= Stated problem =
How does the data below read from its first line through the line containing "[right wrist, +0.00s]"? Print those lines exactly.

"""

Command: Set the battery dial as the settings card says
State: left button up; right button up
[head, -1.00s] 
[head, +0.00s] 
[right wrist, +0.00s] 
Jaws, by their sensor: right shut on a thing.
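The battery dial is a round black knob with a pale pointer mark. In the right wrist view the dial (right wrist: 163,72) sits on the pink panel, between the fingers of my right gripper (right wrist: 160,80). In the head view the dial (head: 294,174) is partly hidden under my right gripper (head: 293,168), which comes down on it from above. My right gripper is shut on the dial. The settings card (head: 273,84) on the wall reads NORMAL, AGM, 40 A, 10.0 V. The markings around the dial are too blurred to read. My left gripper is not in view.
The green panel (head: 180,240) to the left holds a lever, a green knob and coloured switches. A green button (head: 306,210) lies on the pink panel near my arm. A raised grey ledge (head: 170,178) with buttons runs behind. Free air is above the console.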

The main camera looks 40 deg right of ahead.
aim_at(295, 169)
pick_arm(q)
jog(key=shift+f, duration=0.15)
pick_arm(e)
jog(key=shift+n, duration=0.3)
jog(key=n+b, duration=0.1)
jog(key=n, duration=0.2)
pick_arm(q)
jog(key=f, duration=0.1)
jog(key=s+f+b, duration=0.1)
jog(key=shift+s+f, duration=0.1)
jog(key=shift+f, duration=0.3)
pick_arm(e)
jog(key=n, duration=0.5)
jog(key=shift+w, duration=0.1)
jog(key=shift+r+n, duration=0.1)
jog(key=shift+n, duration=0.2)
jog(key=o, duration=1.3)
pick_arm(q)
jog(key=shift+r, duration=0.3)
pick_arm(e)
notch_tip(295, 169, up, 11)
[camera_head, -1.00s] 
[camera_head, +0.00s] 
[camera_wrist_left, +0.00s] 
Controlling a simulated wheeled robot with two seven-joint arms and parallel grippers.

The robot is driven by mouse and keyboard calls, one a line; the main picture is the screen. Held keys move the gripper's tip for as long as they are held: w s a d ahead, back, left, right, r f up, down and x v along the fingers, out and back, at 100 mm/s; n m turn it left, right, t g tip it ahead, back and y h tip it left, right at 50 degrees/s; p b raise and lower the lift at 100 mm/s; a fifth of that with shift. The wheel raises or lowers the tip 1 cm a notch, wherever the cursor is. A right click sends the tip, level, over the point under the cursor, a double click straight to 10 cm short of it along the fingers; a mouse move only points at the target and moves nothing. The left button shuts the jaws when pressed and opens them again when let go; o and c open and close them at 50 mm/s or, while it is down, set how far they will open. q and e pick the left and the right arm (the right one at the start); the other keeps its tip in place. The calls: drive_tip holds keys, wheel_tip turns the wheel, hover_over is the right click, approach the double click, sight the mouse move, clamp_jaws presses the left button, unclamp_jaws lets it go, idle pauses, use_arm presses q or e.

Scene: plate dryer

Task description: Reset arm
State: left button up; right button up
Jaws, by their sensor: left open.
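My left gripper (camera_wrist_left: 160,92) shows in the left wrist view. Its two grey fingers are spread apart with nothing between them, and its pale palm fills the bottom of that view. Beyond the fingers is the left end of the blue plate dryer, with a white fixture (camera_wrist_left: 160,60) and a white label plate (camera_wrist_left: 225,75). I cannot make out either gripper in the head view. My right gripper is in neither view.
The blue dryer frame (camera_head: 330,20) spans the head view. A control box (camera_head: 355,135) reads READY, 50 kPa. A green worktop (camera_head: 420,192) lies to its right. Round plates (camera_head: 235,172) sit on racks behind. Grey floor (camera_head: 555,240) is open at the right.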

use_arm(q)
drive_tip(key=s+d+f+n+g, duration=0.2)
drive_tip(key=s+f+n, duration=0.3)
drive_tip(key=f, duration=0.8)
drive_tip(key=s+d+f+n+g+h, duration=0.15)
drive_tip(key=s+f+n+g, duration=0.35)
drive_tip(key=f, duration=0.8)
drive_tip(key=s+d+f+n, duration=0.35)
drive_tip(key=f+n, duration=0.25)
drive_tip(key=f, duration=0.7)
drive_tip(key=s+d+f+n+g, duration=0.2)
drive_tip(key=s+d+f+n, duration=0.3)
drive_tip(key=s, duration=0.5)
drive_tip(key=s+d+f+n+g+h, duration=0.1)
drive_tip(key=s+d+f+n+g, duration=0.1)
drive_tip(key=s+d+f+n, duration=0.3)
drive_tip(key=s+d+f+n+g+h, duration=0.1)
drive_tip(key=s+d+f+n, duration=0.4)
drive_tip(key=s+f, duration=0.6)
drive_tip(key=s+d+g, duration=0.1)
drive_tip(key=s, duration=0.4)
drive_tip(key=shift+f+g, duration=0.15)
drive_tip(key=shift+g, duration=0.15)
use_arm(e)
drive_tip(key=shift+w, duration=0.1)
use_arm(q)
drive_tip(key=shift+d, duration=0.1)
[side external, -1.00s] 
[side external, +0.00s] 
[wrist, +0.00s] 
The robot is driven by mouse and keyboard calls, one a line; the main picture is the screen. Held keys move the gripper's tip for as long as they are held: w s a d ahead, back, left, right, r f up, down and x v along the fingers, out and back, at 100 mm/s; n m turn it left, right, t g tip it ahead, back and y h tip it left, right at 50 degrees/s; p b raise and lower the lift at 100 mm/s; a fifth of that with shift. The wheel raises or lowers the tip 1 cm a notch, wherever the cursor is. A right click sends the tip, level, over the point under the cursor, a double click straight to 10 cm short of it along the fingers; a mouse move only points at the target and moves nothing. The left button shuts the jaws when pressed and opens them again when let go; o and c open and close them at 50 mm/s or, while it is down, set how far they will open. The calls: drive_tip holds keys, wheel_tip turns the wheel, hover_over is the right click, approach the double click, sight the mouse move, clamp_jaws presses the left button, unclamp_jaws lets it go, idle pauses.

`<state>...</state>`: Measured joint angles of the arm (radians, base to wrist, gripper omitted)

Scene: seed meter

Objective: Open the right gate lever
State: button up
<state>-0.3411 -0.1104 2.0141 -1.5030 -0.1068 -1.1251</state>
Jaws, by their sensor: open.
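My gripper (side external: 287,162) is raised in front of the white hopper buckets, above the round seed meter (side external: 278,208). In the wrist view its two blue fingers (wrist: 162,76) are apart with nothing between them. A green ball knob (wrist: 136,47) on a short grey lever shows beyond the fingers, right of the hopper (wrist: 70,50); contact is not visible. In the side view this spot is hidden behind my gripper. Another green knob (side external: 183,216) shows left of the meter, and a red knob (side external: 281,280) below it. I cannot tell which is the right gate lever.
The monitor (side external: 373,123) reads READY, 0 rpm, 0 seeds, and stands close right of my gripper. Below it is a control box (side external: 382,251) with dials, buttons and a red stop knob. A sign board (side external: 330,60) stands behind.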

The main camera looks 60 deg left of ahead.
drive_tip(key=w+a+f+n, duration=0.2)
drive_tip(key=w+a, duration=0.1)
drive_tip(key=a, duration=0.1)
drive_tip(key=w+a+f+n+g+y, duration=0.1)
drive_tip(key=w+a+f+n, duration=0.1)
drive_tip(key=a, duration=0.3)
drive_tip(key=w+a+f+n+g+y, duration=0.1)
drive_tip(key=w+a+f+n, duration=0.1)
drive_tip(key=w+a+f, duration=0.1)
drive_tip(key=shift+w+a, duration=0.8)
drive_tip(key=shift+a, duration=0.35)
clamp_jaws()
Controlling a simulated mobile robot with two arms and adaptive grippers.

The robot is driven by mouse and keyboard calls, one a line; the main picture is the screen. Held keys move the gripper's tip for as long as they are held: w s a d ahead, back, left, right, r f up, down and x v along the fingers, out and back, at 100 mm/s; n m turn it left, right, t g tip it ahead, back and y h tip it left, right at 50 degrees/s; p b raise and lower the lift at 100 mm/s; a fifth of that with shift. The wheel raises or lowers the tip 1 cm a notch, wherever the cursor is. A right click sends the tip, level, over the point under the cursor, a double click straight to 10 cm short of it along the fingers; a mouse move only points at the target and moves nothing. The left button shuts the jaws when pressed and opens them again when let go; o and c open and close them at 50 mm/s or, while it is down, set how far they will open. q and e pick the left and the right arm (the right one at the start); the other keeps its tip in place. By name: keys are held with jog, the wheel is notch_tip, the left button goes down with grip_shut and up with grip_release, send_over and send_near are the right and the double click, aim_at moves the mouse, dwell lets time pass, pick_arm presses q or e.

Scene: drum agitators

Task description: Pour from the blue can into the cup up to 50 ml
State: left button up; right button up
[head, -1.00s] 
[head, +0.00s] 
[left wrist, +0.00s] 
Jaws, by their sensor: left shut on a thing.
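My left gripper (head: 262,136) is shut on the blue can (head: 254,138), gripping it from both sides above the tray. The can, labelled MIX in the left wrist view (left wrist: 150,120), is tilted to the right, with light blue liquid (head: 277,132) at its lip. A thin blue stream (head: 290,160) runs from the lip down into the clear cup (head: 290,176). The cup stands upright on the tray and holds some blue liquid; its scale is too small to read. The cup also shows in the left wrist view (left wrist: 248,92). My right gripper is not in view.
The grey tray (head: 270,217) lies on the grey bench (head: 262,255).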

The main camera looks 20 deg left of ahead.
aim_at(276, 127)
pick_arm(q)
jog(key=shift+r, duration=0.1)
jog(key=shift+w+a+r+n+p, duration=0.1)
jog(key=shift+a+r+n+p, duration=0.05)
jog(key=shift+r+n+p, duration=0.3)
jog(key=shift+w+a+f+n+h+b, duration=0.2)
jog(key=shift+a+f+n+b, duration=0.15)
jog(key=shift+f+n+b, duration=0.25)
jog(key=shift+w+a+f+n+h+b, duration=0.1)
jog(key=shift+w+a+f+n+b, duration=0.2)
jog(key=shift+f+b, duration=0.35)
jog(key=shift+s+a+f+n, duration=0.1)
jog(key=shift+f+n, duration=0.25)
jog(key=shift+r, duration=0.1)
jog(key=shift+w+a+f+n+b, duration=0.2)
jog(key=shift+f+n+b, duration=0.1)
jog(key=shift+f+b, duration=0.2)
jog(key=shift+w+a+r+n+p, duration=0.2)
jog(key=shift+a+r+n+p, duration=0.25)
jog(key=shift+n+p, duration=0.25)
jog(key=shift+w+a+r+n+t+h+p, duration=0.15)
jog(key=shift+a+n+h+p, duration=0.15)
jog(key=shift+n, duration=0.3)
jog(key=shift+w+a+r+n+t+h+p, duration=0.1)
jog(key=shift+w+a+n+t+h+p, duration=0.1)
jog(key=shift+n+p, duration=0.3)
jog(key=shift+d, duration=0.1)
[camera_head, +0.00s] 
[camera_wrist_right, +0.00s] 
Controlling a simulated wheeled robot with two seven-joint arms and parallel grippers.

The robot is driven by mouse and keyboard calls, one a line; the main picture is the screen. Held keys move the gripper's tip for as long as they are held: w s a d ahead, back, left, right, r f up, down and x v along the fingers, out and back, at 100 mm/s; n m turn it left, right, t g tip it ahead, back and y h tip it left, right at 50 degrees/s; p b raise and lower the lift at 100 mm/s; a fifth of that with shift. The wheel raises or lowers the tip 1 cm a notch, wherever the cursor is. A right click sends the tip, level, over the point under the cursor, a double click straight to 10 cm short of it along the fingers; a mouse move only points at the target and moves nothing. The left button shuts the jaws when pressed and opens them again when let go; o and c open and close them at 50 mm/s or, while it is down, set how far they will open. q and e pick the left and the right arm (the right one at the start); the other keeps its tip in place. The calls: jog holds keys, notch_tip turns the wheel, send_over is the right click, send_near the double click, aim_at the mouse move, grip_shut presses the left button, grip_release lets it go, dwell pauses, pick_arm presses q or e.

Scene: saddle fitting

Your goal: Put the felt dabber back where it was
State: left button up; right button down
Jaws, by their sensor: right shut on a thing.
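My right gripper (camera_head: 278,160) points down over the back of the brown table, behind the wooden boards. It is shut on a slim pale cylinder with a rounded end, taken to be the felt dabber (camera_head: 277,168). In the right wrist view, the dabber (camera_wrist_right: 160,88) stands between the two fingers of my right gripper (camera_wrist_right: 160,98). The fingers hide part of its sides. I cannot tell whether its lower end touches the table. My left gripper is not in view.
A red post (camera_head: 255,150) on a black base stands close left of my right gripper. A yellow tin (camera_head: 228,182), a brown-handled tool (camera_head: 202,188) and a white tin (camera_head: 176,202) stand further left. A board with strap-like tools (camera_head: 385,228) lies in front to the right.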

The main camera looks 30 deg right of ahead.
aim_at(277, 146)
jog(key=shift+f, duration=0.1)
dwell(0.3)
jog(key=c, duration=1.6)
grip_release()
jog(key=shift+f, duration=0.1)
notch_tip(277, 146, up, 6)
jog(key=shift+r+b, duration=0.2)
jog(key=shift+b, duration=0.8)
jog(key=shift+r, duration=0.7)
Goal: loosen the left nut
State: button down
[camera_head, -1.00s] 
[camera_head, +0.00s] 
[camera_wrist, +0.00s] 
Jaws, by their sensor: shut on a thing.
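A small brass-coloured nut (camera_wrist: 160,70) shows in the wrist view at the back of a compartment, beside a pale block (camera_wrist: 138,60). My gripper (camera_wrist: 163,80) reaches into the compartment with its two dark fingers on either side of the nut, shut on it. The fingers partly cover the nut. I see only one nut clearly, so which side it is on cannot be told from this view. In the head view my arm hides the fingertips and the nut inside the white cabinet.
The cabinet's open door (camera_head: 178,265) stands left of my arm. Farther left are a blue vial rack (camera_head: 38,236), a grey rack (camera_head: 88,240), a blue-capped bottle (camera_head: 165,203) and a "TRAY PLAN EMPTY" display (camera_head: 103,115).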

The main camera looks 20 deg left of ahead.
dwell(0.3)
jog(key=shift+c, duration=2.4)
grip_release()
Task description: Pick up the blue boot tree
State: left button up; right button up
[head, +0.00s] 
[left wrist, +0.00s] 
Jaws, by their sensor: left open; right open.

"""

= Response =
Command: Set the battery dial as the settings card says
State: left button up; right button up
[head, -1.00s] 
[head, +0.00s] 
[right wrist, +0.00s] 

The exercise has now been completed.